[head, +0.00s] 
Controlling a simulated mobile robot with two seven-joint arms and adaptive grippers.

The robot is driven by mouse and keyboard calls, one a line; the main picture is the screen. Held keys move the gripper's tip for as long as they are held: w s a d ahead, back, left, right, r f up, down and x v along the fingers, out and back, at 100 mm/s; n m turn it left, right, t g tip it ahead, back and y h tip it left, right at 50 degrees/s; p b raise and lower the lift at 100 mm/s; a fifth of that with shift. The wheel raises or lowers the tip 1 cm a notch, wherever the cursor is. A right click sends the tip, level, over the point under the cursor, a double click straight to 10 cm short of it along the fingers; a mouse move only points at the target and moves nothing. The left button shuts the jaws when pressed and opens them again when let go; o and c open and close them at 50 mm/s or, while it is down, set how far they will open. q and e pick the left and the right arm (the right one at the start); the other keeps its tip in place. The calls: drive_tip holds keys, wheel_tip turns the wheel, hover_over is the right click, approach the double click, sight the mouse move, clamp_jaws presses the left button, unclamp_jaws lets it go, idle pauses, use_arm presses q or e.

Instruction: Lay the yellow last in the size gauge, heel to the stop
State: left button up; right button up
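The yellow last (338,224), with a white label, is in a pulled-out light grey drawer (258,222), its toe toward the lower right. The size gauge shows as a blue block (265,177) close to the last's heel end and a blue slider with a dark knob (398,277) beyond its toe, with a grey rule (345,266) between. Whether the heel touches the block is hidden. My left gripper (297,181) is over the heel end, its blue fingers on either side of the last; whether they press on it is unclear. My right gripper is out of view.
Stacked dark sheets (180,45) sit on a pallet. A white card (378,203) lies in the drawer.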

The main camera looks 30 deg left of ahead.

+ + +

§ Exercise aim
Transcribe the data above in full, exactly.

§ Finished exercise
[head, +0.00s] 
Controlling a simulated mobile robot with two seven-joint arms and adaptive grippers.

The robot is driven by mouse and keyboard calls, one a line; the main picture is the screen. Held keys move the gripper's tip for as long as they are held: w s a d ahead, back, left, right, r f up, down and x v along the fingers, out and back, at 100 mm/s; n m turn it left, right, t g tip it ahead, back and y h tip it left, right at 50 degrees/s; p b raise and lower the lift at 100 mm/s; a fifth of that with shift. The wheel raises or lowers the tip 1 cm a notch, wherever the cursor is. A right click sends the tip, level, over the point under the cursor, a double click straight to 10 cm short of it along the fingers; a mouse move only points at the target and moves nothing. The left button shuts the jaws when pressed and opens them again when let go; o and c open and close them at 50 mm/s or, while it is down, set how far they will open. q and e pick the left and the right arm (the right one at the start); the other keeps its tip in place. The calls: drive_tip holds keys, wheel_tip turns the wheel, hover_over is the right click, approach the double click, sight the mouse move, clamp_jaws presses the left button, unclamp_jaws lets it go, idle pauses, use_arm presses q or e.

Instruction: Lay the yellow last in the size gauge, heel to the stop
State: left button up; right button up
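The yellow last (338,224), with a white label, is in a pulled-out light grey drawer (258,222), its toe toward the lower right. The size gauge shows as a blue block (265,177) close to the last's heel end and a blue slider with a dark knob (398,277) beyond its toe, with a grey rule (345,266) between. Whether the heel touches the block is hidden. My left gripper (297,181) is over the heel end, its blue fingers on either side of the last; whether they press on it is unclear. My right gripper is out of view.
Stacked dark sheets (180,45) sit on a pallet. A white card (378,203) lies in the drawer.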

The main camera looks 30 deg left of ahead.

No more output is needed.